The trial court found husband’s account marginally more credible, concluding that the dividend income was not “earned” because it was not compensation that husband received in exchange for his work at WEC. Rather, the court found a factual disconnection between husband’s efforts at WEC, on the one hand, and the compensation on the other. We agree. Wife has not provided convincing evidence to negate husband’s assertion that his dividend income would have been the same had he never performed any post-retirement” work at WEC — that is, evidence that the dividends derived from anything other than an accountant-driven corporate decision that would have been made regardless of whether husband had put in post-“retirement” time at WEC *626or not. The fact that husband’s intention in working sporadically at WEC was to “protect his investment” is ultimately irrelevant. Husband made efforts; he received payments; but wife produced insufficient concrete evidence of a cause-and-effect relationship between his efforts and the payments.

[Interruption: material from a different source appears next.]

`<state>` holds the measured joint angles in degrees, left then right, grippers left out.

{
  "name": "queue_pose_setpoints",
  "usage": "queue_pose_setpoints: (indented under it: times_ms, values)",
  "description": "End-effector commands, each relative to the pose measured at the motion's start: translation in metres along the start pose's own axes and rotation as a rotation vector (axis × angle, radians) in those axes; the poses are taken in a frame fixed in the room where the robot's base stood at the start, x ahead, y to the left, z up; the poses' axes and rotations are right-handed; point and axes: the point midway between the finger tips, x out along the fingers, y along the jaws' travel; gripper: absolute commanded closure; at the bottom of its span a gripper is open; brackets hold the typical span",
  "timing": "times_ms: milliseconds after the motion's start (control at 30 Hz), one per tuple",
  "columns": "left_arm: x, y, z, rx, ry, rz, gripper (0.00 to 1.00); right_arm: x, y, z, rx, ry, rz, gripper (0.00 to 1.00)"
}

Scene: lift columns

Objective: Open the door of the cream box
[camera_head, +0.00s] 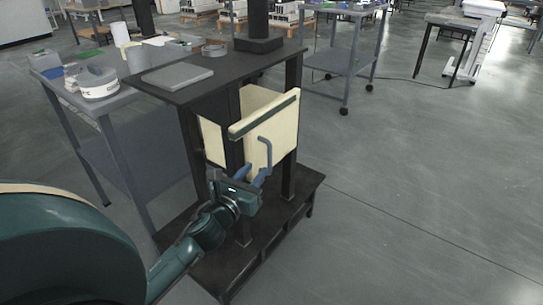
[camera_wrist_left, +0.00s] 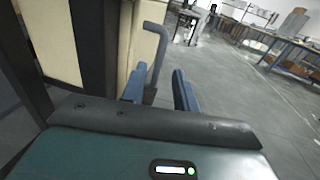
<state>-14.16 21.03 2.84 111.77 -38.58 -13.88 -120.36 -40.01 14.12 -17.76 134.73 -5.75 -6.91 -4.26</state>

She did not successfully discredit his assertion and the testimony of his witnesses that the payments bore no relation to his efforts and therefore were not “compensation,” hence not “earned income.” Wife therefore is not entitled to any share of the contested dividends.

Affirmed.

The proceeding before the trial court, after wife voluntarily dismissed a motion to modify the original dissolution judgment, was to set arrearages due under that judgment. The parties assert that our standard of review is de novo. We assume without deciding that our review is de novo, because regardless of whether we review the facts de novo or review the trial court’s findings to assure that they are supported by the evidence in the record, we reach the same conclusion.